17 May 2014

Army Travel Is So Much Fun

Getting to KAF was quite an adventure. And a test of our best virtues.

Our scheduled departure time was at 0100 on a Thursday morning. Of course that meant we had to be ready the prior afternoon.

The Army was kind enough to put a shipping container right outside our door so that each of us could put our three bags inside and not have to walk to wherever the postal unit we were joining was located. We loaded the truck by 1700 and at 1900 hopped onto the bus to drive over to meet our travel partners.

It was a 100-meter drive. Unloading our container and reloading the other container took much longer than it would have to walk over there in the first place. All warm and fuzzy, we piled back onto the bus and headed off to the Philadelphia airport.

Approximately an hour later the bus arrived at a small private "Executive" terminal airport and we were all told to unload the bus and wait inside for further instruction. The inside of the terminal was outfitted with comfortable couches and wooden furniture. We all nestled in for our five-hour wait and I was very satisfied with how our night was going. I should have known better…If you are traveling with the military and you feel “satisfied” there is definitely something wrong.

The announcement came down: get back on the bus to head to the main airport terminal to get weighed. We all waited in line with our bags glued to the front of our chests and individually stepped onto the airport scales for our final weight.

We then reloaded the bus and drove back to the previous terminal. As soon as we arrived back and started unloading we were immediately told to reload the bus.

Our time had come! The buses wound their way onto the flight line, where our chartered 777 awaited us. A quick fuel up and we'd be on our way. Four hundred Marines were warming our seats. There was just one hitch. The baggage handlers hadn't shown up, and Soldiers had to load the 60-pound duffles into the belly of the plane.

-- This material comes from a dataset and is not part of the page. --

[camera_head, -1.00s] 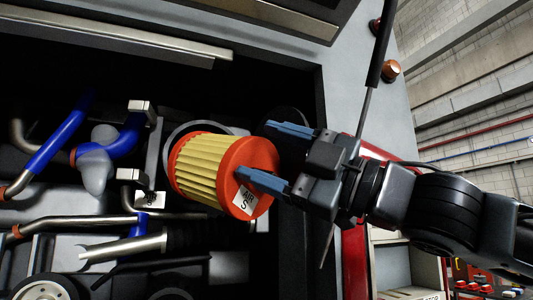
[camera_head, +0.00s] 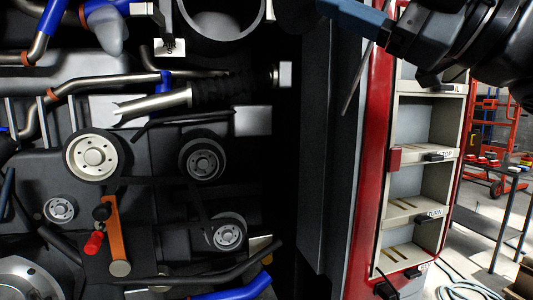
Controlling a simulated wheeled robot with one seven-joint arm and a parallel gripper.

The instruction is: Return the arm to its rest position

Soldiers loading bags is nothing new, but spare us the, "oh, someone didn't show up" routine. And by the way, we could have waited for them to show up, because we were on that bus, on the flight line, staring at the airplane, for about two hours.

Eventually, of course, we boarded and experienced the coldest flight of our lives, with a two-hour stop in Bangor, Maine.

The important thing is that we arrived in Romania safely, early in the evening. The Army made sure we got a hot meal immediately. By immediately I mean after we unloaded our baggage from the plane, loaded it onto trucks, unloaded it and organized it by unit, received a brief about what to expect in Romania, and my favorite part: removing our ESAPI plates from within our vests at the bottom of our duffles for inspection.

If I ever get shot and my front or back plates save my life, I'll be very thankful for that minor inconvenience, since my plates failed and I had to exchange them. In any other event, I'll hail it as a monumental waste of time.

Before loading the bags again, we took possession of our weapons and packed a 36-hour bag, and finally got to eat at around midnight. It was exceedingly yummy.

Two sleeps later we were boarding a C-17 for a  loud, cold (not as cold as the one to Bangor) flight. And not even a direct one. We dropped off the flock of Marines at Camp Bastion in Helmand.

One might say that the whole point was to make us grateful to arrive in Afghanistan.

But if it was a test, we must be virtuous beyond measure.


  1. Nice post, Lindsey. It would have made a big difference if the crew chief of that Air Force cargo plane would have just given us some peanuts or something.

  2. Glad you guys arrived safely! Lynsey, great post. It's nice to hear another voice with similar frustrations. :)

  3. Sounds like you got the bargain flight to KAF...the drawdown is in effect. Stay safe and aware.